>>>
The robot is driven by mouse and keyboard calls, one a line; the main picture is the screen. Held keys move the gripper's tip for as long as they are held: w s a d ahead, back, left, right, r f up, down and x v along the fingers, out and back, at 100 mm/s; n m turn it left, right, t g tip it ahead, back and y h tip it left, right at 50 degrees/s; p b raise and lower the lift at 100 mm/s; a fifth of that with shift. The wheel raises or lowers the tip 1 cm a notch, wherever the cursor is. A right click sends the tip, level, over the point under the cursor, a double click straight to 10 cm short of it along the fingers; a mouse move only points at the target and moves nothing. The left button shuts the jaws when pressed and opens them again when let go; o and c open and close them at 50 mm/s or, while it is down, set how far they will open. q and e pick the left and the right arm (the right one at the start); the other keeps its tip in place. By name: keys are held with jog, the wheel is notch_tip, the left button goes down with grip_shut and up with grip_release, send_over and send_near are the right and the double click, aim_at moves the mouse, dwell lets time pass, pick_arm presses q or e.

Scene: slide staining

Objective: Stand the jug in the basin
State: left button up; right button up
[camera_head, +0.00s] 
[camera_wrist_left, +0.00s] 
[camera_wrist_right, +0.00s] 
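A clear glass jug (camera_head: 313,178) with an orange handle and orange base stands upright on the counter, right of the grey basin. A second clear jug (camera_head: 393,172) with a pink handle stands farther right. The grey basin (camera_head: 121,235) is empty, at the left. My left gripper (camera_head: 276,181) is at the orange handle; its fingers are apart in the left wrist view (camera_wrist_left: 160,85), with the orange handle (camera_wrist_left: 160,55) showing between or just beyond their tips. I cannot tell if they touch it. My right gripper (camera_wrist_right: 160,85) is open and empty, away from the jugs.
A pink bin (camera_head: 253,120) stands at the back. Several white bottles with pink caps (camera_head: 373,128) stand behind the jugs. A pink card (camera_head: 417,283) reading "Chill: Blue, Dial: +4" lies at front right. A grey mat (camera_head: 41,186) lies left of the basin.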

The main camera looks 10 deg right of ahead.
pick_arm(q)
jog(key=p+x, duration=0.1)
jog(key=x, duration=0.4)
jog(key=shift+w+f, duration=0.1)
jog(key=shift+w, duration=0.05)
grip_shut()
<<<
- **What you should do**
Among the lines of the material, find those that hold the word "button" and copy them.

- **Exercise result**
The robot is driven by mouse and keyboard calls, one a line; the main picture is the screen. Held keys move the gripper's tip for as long as they are held: w s a d ahead, back, left, right, r f up, down and x v along the fingers, out and back, at 100 mm/s; n m turn it left, right, t g tip it ahead, back and y h tip it left, right at 50 degrees/s; p b raise and lower the lift at 100 mm/s; a fifth of that with shift. The wheel raises or lowers the tip 1 cm a notch, wherever the cursor is. A right click sends the tip, level, over the point under the cursor, a double click straight to 10 cm short of it along the fingers; a mouse move only points at the target and moves nothing. The left button shuts the jaws when pressed and opens them again when let go; o and c open and close them at 50 mm/s or, while it is down, set how far they will open. q and e pick the left and the right arm (the right one at the start); the other keeps its tip in place. By name: keys are held with jog, the wheel is notch_tip, the left button goes down with grip_shut and up with grip_release, send_over and send_near are the right and the double click, aim_at moves the mouse, dwell lets time pass, pick_arm presses q or e.
State: left button up; right button up

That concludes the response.